→ **WHAT IS REQUIRED**
Print exactly the lines below between the line containing "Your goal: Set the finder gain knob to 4" and the line containing "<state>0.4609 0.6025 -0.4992", counting both of those lines. Leave pictures out.

Dataset excerpt
|---|

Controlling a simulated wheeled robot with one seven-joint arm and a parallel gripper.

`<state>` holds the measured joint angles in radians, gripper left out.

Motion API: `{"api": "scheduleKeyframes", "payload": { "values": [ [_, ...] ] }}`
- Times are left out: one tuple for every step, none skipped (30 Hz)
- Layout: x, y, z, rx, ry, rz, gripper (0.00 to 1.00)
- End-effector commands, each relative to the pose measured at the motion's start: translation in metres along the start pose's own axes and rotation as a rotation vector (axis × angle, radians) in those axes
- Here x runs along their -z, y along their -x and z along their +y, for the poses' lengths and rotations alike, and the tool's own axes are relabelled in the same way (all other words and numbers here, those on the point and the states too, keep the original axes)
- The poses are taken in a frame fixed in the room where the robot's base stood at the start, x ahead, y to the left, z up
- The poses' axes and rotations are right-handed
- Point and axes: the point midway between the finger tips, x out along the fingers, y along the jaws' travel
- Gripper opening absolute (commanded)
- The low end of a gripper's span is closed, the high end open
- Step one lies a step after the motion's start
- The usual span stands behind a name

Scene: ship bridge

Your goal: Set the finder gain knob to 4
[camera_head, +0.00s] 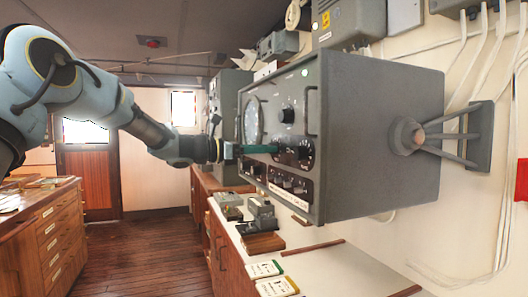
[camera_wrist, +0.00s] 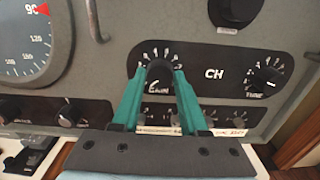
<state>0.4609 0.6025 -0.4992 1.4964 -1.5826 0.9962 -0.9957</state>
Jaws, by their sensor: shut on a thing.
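The grey finder cabinet (camera_head: 375,135) is fixed to the wall, its front panel facing my arm. The gain knob (camera_wrist: 159,68) is a dark round knob in the wrist view, on a black plate with white scale marks around its top. A white label that seems to read "GAIN" lies below it. My gripper (camera_wrist: 160,78) has teal fingers on the knob's left and right sides, shut on it. In the head view, my gripper (camera_head: 272,149) reaches the panel from the left. The knob's pointer and the number it faces cannot be made out.
A tune knob (camera_wrist: 267,75) sits right of the gain knob, with "CH" between them. A round dial (camera_wrist: 30,40) is at upper left. A row of small knobs (camera_wrist: 68,117) runs below. A counter (camera_head: 330,268) with small devices lies under the cabinet.

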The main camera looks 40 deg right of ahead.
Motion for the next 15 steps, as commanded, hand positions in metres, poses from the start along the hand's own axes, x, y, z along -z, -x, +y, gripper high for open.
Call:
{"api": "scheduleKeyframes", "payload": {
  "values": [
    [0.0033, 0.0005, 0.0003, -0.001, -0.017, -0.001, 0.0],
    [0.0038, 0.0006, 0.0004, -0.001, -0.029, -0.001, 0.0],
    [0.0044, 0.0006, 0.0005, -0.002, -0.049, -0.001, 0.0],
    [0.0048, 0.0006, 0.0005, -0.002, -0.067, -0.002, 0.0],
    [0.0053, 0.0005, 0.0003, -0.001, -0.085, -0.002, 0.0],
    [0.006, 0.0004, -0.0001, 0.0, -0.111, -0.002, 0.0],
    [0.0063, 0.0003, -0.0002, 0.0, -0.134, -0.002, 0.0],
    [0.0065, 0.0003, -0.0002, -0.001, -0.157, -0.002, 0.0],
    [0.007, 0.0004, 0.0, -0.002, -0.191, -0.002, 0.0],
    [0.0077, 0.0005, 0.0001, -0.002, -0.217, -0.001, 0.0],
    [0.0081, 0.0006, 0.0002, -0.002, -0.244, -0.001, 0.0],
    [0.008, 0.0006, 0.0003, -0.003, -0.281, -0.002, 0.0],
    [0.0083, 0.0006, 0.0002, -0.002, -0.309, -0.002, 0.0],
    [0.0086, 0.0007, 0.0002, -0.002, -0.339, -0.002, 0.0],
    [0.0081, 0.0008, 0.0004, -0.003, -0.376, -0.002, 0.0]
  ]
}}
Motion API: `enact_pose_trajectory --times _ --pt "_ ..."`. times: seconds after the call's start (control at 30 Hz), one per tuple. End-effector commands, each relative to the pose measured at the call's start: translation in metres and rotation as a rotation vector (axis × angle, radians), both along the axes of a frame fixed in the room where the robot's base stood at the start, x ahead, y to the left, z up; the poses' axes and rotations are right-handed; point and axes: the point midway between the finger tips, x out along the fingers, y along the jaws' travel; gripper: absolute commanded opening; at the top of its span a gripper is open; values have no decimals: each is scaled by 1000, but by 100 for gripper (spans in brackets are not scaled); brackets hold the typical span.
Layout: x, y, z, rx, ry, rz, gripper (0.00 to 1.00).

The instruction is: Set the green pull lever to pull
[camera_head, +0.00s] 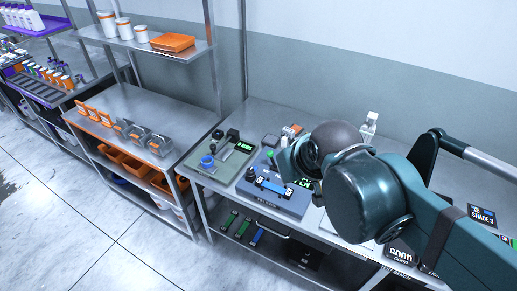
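I cannot make out a green pull lever for certain. A grey-green panel (209,174) on the bench carries a blue round knob (207,161), a black knob (232,134) and a small display with green characters (244,147). To its right, a grey-blue box (288,207) has a blue bar (272,185) across its top and green markings (303,182) at its right, partly behind my arm. My arm comes in from the right over the bench. My gripper is hidden behind its rounded links, so its fingers do not show.
A clear bottle (369,124) stands behind my arm. Dark sign plates (482,216) lie at the right. Green and blue bars (246,228) lie on the lower shelf (215,232). A metal side bench (140,103) with orange bins stands left. Open floor (90,235) is at lower left.

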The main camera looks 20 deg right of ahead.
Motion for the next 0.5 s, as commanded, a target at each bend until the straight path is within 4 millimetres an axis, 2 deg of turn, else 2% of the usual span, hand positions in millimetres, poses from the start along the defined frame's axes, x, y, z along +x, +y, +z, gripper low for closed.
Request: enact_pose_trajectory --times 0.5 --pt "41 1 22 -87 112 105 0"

|---|

→ **ANSWER FOR THIS EXERCISE**
Your goal: Set the finder gain knob to 4
[camera_head, +0.00s] 
[camera_wrist, +0.00s] 
<state>0.4609 0.6025 -0.4992 1.4964 -1.5826 0.9962 -0.9957</state>

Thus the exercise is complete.